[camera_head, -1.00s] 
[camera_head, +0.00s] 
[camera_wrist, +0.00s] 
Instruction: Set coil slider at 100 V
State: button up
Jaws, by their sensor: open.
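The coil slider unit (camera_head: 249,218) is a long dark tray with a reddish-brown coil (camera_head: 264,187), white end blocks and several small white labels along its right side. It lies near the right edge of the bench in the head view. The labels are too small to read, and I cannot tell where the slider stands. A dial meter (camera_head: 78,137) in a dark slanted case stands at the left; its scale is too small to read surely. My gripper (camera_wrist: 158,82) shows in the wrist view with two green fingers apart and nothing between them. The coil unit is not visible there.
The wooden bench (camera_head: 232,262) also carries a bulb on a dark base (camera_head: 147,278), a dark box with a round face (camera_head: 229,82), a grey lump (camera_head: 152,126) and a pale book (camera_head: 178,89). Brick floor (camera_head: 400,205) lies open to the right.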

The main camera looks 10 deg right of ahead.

**BRIEF:** Word for word, restate all of the data shown above.

**WRITTEN RESPONSE:**
[camera_head, -1.00s] 
[camera_head, +0.00s] 
[camera_wrist, +0.00s] 
Instruction: Set coil slider at 100 V
State: button up
Jaws, by their sensor: open.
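The coil slider unit (camera_head: 249,218) is a long dark tray with a reddish-brown coil (camera_head: 264,187), white end blocks and several small white labels along its right side. It lies near the right edge of the bench in the head view. The labels are too small to read, and I cannot tell where the slider stands. A dial meter (camera_head: 78,137) in a dark slanted case stands at the left; its scale is too small to read surely. My gripper (camera_wrist: 158,82) shows in the wrist view with two green fingers apart and nothing between them. The coil unit is not visible there.
The wooden bench (camera_head: 232,262) also carries a bulb on a dark base (camera_head: 147,278), a dark box with a round face (camera_head: 229,82), a grey lump (camera_head: 152,126) and a pale book (camera_head: 178,89). Brick floor (camera_head: 400,205) lies open to the right.

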The main camera looks 10 deg right of ahead.

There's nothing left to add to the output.